Stored items:
____

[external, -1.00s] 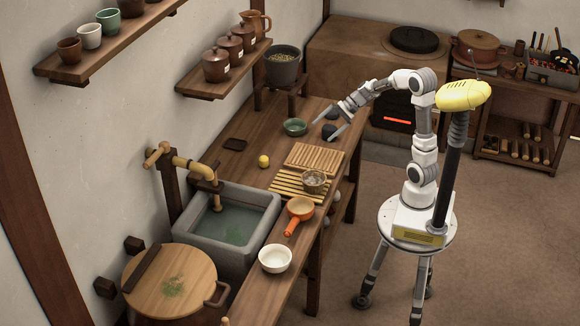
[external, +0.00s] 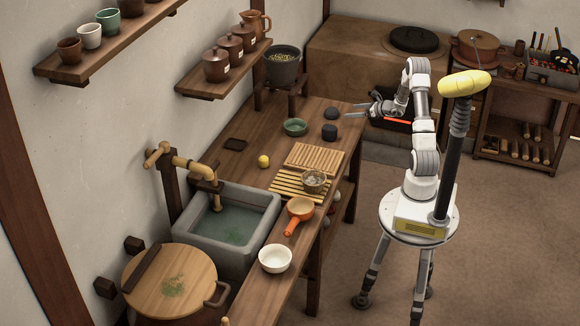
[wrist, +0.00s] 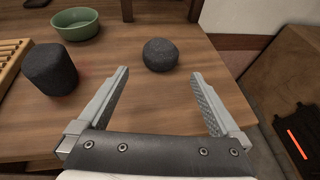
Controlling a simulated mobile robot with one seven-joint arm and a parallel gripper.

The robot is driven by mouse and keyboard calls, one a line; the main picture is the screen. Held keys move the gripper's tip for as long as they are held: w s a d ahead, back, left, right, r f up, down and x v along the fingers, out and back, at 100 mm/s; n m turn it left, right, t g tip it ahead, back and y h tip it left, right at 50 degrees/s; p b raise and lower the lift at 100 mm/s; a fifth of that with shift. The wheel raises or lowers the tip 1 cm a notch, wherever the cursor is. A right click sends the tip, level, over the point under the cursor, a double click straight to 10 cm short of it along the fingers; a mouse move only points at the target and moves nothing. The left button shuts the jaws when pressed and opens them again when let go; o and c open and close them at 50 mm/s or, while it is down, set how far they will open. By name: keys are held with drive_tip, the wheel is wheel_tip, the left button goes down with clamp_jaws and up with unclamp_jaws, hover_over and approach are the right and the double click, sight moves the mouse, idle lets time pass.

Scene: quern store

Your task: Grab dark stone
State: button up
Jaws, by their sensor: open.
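A dark, rounded stone (external: 331,113) sits on the wooden counter near its right edge. In the wrist view this stone (wrist: 160,54) lies just beyond and between my fingertips, not touched. A second dark piece (external: 330,131), shaped like a short flat-topped cylinder, stands nearer the external camera; in the wrist view this dark cylinder (wrist: 50,72) is left of my left finger. My gripper (external: 348,113) is open and empty, low at the counter's right edge and pointing left toward the rounded stone. Both open fingers (wrist: 160,74) show in the wrist view.
A green bowl (external: 295,127) stands left of the dark pieces. A slatted wooden rack (external: 315,158) lies nearer the camera on the counter (external: 225,160). A stove with a glowing orange slot (external: 397,121) is behind my arm. A yellow ball (external: 263,161) lies farther left.

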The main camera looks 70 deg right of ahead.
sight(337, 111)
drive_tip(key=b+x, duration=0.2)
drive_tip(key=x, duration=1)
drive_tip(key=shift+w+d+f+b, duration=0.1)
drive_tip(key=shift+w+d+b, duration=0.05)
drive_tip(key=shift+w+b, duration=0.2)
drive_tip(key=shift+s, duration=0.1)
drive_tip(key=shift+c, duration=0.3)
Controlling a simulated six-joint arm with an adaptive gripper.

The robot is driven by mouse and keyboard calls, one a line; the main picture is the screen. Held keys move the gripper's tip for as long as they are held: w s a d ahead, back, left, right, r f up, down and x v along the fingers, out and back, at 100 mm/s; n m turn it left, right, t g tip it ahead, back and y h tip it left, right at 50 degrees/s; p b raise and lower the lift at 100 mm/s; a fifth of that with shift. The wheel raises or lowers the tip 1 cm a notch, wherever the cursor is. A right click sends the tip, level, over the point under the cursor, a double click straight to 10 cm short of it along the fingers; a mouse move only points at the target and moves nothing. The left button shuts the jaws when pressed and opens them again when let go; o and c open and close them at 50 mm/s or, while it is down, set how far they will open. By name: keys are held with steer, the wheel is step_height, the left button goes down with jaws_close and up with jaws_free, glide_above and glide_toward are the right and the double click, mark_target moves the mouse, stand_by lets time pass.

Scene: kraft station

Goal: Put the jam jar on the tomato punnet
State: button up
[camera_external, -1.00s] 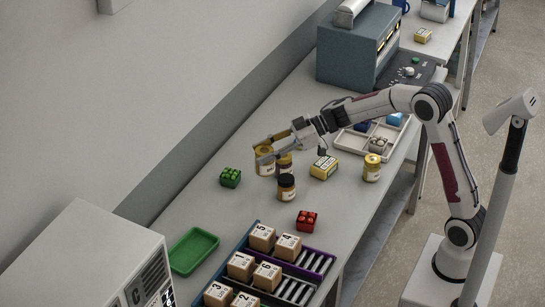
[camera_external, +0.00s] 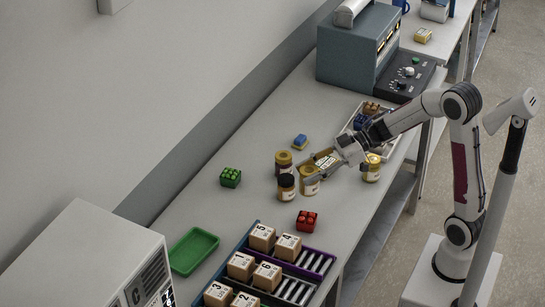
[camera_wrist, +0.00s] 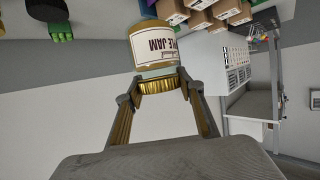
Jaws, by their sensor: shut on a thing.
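The jam jar (camera_external: 309,184) has a gold lid and amber sides. In the wrist view the jam jar (camera_wrist: 155,47) shows a white label reading "JAM". My gripper (camera_external: 318,172) is shut on it at the lid. In the wrist view the fingers of my gripper (camera_wrist: 160,90) close around the gold lid. The tomato punnet (camera_external: 307,220) is a small red tray of red tomatoes on the bench, in front of the held jar in the external view. The jar and punnet are apart.
A dark-lidded jar (camera_external: 286,187) and another jar (camera_external: 284,163) stand just left of the held jar. A gold-lidded jar (camera_external: 372,168) stands to the right. A green punnet (camera_external: 230,177), an empty green tray (camera_external: 194,250) and cardboard boxes (camera_external: 262,237) lie further left and in front.

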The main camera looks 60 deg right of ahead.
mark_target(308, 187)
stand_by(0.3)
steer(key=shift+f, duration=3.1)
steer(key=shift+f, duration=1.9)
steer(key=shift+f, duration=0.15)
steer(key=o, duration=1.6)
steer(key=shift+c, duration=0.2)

____

Instruction: Copy all lines from the material that hold "simulated".

Task answer:
Controlling a simulated mobile robot with one seven-joint arm and a parallel gripper.
Controlling a simulated six-joint arm with an adaptive gripper.

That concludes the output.